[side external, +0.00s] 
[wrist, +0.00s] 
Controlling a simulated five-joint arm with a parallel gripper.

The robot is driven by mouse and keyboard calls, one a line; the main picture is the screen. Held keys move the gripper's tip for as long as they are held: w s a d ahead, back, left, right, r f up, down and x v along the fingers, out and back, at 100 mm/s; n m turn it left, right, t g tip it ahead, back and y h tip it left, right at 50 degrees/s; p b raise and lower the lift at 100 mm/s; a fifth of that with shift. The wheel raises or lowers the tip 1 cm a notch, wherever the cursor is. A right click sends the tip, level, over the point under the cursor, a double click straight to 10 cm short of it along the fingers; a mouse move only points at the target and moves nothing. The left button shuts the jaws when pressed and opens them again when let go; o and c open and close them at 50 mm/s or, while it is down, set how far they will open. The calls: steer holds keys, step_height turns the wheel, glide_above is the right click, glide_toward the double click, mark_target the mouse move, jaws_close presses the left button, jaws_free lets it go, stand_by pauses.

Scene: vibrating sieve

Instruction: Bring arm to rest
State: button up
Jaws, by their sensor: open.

+++++

Your instructions: Print the complete listing again, exactly as it stands.

Response below:
[side external, +0.00s] 
[wrist, +0.00s] 
Controlling a simulated five-joint arm with a parallel gripper.

The robot is driven by mouse and keyboard calls, one a line; the main picture is the screen. Held keys move the gripper's tip for as long as they are held: w s a d ahead, back, left, right, r f up, down and x v along the fingers, out and back, at 100 mm/s; n m turn it left, right, t g tip it ahead, back and y h tip it left, right at 50 degrees/s; p b raise and lower the lift at 100 mm/s; a fifth of that with shift. The wheel raises or lowers the tip 1 cm a notch, wherever the cursor is. A right click sends the tip, level, over the point under the cursor, a double click straight to 10 cm short of it along the fingers; a mouse move only points at the target and moves nothing. The left button shuts the jaws when pressed and opens them again when let go; o and c open and close them at 50 mm/s or, while it is down, set how far they will open. The calls: steer holds keys, step_height turns the wheel, glide_above is the right click, glide_toward the double click, mark_target the mouse move, jaws_close presses the left button, jaws_free lets it go, stand_by pauses.

Scene: vibrating sieve

Instruction: Bring arm to rest
State: button up
Jaws, by their sensor: open.

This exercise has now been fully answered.